───── EXTRACTED RECORDS ─────
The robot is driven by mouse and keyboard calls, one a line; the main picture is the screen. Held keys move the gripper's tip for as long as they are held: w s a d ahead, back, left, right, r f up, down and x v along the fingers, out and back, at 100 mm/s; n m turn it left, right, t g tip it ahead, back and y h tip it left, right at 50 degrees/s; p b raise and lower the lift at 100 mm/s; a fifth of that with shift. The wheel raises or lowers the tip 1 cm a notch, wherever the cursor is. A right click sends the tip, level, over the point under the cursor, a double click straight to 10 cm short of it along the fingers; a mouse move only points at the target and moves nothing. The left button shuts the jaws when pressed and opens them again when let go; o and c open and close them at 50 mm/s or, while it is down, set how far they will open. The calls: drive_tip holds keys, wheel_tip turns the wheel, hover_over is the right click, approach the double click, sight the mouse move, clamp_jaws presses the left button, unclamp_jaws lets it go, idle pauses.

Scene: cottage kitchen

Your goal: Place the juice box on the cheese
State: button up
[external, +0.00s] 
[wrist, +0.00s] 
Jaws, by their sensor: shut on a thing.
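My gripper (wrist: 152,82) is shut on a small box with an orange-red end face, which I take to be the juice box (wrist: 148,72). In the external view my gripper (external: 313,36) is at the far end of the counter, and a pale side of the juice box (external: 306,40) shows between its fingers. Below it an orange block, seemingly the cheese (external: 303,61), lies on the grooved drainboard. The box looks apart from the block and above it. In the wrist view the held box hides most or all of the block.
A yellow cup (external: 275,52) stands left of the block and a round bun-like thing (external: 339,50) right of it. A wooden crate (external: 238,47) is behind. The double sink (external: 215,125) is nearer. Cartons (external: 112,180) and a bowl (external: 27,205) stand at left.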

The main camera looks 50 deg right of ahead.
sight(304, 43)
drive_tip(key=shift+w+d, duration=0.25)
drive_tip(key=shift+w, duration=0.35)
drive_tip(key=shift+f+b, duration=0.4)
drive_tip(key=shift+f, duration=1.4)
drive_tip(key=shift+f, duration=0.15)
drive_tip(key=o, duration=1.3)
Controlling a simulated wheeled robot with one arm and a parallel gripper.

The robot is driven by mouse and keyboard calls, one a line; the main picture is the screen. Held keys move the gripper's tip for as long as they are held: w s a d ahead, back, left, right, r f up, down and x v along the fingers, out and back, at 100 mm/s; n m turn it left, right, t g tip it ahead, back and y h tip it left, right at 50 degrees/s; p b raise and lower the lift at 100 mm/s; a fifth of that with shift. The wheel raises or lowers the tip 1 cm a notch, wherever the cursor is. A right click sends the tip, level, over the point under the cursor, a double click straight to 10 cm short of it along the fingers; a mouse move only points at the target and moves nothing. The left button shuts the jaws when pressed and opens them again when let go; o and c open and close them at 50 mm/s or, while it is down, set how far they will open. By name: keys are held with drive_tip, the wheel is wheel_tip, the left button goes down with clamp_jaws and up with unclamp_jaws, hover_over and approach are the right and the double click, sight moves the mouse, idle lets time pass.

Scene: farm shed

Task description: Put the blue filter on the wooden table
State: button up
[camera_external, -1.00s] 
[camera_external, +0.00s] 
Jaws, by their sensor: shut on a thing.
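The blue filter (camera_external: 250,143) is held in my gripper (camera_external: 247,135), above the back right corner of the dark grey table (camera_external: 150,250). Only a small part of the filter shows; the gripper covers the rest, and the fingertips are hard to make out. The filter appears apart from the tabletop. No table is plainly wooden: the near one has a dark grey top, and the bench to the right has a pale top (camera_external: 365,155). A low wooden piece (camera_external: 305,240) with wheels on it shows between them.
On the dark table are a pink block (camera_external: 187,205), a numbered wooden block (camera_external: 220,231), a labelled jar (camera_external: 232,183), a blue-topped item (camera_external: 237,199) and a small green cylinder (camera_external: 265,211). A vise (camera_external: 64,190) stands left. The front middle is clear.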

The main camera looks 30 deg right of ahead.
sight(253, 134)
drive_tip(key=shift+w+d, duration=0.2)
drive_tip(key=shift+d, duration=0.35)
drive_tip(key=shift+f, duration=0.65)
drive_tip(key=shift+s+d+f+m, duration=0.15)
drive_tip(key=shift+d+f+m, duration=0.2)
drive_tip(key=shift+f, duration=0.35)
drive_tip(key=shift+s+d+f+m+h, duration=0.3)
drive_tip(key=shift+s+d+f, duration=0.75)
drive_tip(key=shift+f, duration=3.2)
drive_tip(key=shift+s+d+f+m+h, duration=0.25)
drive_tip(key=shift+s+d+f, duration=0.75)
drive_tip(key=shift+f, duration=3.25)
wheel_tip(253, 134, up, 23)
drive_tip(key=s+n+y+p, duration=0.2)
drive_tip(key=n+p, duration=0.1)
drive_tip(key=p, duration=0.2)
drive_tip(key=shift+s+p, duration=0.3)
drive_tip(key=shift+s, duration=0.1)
─────
Print the records above verbatim from their first line to the line containing "[wrist, +0.00s]", both included, and stop there.

The robot is driven by mouse and keyboard calls, one a line; the main picture is the screen. Held keys move the gripper's tip for as long as they are held: w s a d ahead, back, left, right, r f up, down and x v along the fingers, out and back, at 100 mm/s; n m turn it left, right, t g tip it ahead, back and y h tip it left, right at 50 degrees/s; p b raise and lower the lift at 100 mm/s; a fifth of that with shift. The wheel raises or lowers the tip 1 cm a notch, wherever the cursor is. A right click sends the tip, level, over the point under the cursor, a double click straight to 10 cm short of it along the fingers; a mouse move only points at the target and moves nothing. The left button shuts the jaws when pressed and opens them again when let go; o and c open and close them at 50 mm/s or, while it is down, set how far they will open. The calls: drive_tip holds keys, wheel_tip turns the wheel, hover_over is the right click, approach the double click, sight the mouse move, clamp_jaws presses the left button, unclamp_jaws lets it go, idle pauses.

Scene: cottage kitchen

Your goal: Place the juice box on the cheese
State: button up
[external, +0.00s] 
[wrist, +0.00s] 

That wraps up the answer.